══ Data block ══
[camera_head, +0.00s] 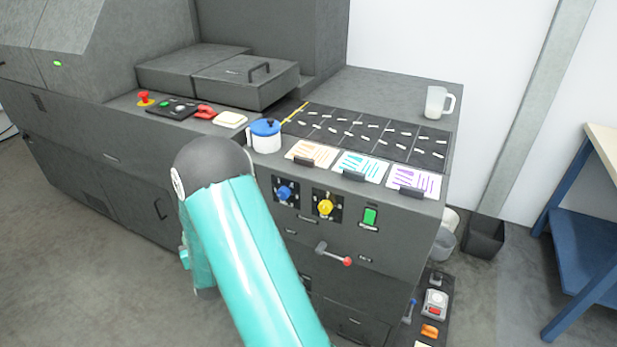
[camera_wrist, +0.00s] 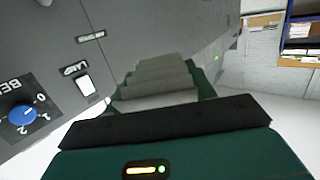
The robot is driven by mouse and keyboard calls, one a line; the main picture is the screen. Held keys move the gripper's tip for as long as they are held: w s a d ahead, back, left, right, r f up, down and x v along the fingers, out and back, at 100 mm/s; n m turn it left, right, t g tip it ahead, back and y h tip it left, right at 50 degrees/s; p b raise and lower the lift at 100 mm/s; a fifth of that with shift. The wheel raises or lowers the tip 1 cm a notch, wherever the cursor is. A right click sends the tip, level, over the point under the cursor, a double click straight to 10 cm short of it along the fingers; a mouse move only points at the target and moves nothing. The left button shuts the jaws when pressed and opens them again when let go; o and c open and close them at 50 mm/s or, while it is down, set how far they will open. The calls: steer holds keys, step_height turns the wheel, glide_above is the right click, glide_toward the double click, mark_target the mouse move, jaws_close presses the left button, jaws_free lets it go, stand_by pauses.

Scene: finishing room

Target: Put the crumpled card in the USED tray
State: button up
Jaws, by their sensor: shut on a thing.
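My gripper (camera_wrist: 157,82) shows in the wrist view with grey ribbed pads between green finger sides. It is shut on something, but the thing held is not clear to see. It is in front of the grey machine face. In the head view my arm's teal links hide the gripper. I cannot make out the crumpled card in either view. No tray with a readable USED label shows. Three slots on the machine top hold an orange-marked sheet (camera_head: 313,152), a teal-marked sheet (camera_head: 360,165) and a purple-marked sheet (camera_head: 414,181).
The machine face has a blue knob (camera_head: 285,192), a yellow knob (camera_head: 325,207) and a red-tipped lever (camera_head: 347,261). A blue-lidded pot (camera_head: 265,142) and a mug (camera_head: 438,103) stand on top. A blue bench (camera_head: 580,230) is at right. Open floor (camera_head: 70,230) lies at left.

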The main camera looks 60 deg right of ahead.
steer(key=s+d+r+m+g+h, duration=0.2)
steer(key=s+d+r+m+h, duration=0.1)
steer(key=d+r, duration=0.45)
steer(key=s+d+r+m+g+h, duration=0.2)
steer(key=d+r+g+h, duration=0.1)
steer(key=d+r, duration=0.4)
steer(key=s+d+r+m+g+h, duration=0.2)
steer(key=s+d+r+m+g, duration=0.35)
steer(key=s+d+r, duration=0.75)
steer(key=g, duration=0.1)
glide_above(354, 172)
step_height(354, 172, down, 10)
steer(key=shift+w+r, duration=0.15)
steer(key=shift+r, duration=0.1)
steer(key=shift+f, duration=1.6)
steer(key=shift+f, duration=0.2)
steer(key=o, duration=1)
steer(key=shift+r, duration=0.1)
═══
▸ **Written exercise**: Give back, exactly as written, each line from the one that contains "Target: Put the" through the one that contains "State: button up".

▸ **Written solution**:
Target: Put the crumpled card in the USED tray
State: button up

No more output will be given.